The USDA monthly supply/demand report for March was mostly positive. This also likely contributed to the recent price recovery. Here’s a summary of the major items in the report:
- The U.S. crop and marketing year exports for 2024 were unchanged from February. Ending stocks also unchanged.
- World demand/use for the 2024 crop year increased 590,000 bales.
- World production was increased 500,000 bales from the February projection, due mostly to an increase for China. Australia and Brazil were unchanged.
- Exports for Brazil were increased 200,000 bales (that’s now 13 million bales for Brazil versus 11 million for the U.S.).
The latest weekly export report was strong. Sales for the week ending March 6 were 284,700 bales. Shipments were 422,700 bales – the highest weekly amount thus far for the marketing year. The largest destinations were Vietnam, Pakistan, and Turkey.
It can be assumed but it is largely undetermined if increased sales and shipments are perhaps due to the lower level of prices and if this will continue at improved/higher prices. Shipments are determined by past sales at prices unknown.
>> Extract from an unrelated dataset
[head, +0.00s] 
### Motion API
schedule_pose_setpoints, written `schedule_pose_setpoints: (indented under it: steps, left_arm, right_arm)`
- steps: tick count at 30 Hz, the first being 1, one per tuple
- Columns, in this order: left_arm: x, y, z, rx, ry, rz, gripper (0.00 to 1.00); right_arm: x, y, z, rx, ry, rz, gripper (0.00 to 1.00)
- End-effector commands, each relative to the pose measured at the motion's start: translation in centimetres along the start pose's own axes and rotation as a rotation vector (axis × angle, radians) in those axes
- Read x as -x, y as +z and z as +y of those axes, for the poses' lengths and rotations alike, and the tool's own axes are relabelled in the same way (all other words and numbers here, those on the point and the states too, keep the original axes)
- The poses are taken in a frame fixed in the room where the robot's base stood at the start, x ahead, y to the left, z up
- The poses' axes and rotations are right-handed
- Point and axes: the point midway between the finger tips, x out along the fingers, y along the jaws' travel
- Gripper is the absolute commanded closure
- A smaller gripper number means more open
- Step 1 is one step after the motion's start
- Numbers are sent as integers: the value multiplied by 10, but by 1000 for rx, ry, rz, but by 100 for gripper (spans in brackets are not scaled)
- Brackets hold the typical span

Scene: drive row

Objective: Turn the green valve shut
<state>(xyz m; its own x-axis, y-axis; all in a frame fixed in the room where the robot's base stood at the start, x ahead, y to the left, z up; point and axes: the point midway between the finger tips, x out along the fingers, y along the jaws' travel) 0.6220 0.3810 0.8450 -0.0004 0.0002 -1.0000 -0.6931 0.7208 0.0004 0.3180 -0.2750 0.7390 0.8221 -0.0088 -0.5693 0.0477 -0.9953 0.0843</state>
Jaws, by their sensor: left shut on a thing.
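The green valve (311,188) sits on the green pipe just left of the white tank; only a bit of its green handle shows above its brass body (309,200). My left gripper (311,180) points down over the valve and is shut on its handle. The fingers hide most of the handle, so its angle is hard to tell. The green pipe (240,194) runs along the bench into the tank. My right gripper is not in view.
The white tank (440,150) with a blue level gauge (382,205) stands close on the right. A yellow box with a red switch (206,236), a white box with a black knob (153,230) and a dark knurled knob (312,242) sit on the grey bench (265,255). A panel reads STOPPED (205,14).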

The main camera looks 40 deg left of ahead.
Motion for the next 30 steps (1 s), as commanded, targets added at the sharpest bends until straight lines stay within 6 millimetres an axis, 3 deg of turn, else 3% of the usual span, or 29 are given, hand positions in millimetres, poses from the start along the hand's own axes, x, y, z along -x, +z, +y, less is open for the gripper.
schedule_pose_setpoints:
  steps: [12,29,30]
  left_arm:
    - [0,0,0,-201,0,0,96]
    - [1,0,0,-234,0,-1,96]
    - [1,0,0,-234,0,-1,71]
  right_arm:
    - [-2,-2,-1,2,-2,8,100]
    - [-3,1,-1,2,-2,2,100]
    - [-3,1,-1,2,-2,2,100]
Thus far, China accounts for only 8% of total U.S. export sales. China is projected to import 6.8 million bales this marketing year. Of this total, U.S. export sales to China to date are only 878,000 bales or 13% of their expected total imports. Of course, this can increase as the 2024 marketing year progresses. But currently, this would be the lowest exports to China since 2015 and the lowest U.S. percent of their total imports since 2018.
USDA’s Prospective Plantings report of what farmers say they “intend to plant” will be released March 31. NCC’s estimate released last month was 9.56 million acres – down 14.5%. The USDA Outlook Forum projection is 10 million acres. Prices are not likely to react upward unless the March 31 number is less than 9.5 million acres and could move down on a number over 10 million.
Food for Thought
If you’re planting cotton this year, it’s likely you’re doing so because (1) cotton is still your best choice compared to the alternatives for a number of agronomic and economic reasons and/or (2) you’re optimistic or willing to take the risk that cotton price will get better.
If you’re optimistic about price (and it seems you have to be to plant it), how does this impact marketing? Should it? If you’re really optimistic (how optimistic?), how much do you still worry about price declining?
How do you play this? Sit and wait? Until when? Do you use Puts or Calls? Even if you’re optimistic, how do you protect from price staying low or going lower but leave yourself the flexibility to do better if price does improve?